SOURCE EXCERPT
######

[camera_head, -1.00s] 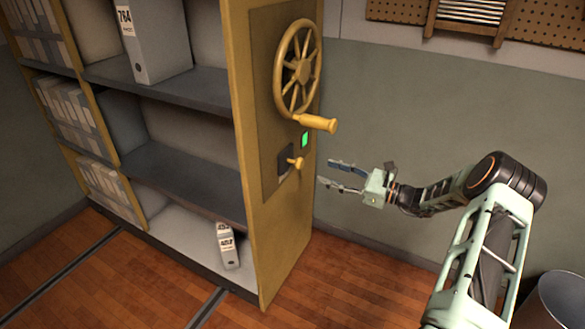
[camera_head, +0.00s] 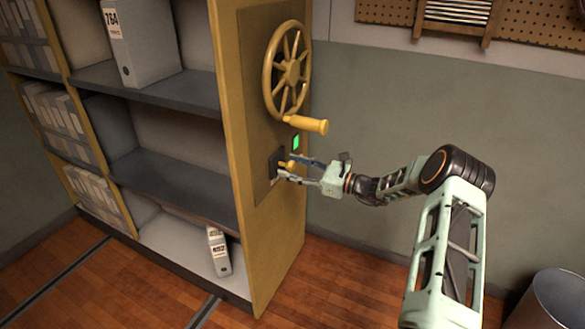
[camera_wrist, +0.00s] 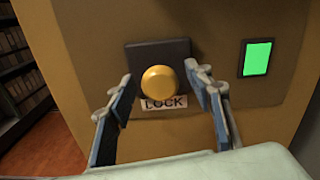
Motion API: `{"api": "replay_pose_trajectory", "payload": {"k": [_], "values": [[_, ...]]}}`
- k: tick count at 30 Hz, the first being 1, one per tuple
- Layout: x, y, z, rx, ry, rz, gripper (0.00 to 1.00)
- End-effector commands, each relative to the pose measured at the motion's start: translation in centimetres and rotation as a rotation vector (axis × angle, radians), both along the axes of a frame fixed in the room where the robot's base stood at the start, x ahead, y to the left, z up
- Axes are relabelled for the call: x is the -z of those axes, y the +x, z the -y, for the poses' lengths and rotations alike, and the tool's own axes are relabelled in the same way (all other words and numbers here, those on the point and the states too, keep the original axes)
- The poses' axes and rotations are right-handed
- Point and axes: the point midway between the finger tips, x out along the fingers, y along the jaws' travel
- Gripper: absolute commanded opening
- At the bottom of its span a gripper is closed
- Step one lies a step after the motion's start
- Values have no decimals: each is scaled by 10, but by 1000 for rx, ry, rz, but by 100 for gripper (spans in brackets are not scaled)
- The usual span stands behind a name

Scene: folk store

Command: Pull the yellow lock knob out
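The yellow lock knob (camera_wrist: 160,83) sits on a dark square plate (camera_wrist: 146,56) on the end panel of the shelf, above a "LOCK" label (camera_wrist: 164,103). In the head view the knob (camera_head: 290,164) is partly hidden by my fingers. My gripper (camera_wrist: 163,92) is open, with one finger on each side of the knob. In the wrist view gaps show between the fingers and the knob. In the head view my gripper (camera_head: 284,167) reaches the panel from the right.
A yellow handwheel (camera_head: 288,70) with a protruding handle (camera_head: 306,124) is just above my gripper. A lit green indicator (camera_wrist: 257,59) is right of the knob. Shelves with binders (camera_head: 140,40) stand left. A grey bin (camera_head: 556,298) stands on the floor at right.

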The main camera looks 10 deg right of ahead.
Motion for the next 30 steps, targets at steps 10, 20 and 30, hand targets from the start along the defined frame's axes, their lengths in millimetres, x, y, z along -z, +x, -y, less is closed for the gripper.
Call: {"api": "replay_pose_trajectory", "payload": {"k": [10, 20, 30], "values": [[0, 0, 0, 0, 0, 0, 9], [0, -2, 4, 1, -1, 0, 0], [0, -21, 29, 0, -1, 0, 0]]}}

######

EXERCISE OBJECTIVE
Pick out all the lines with the word "frame" in them and copy them.

RESULT
- End-effector commands, each relative to the pose measured at the motion's start: translation in centimetres and rotation as a rotation vector (axis × angle, radians), both along the axes of a frame fixed in the room where the robot's base stood at the start, x ahead, y to the left, z up
Motion for the next 30 steps, targets at steps 10, 20 and 30, hand targets from the start along the defined frame's axes, their lengths in millimetres, x, y, z along -z, +x, -y, less is closed for the gripper.

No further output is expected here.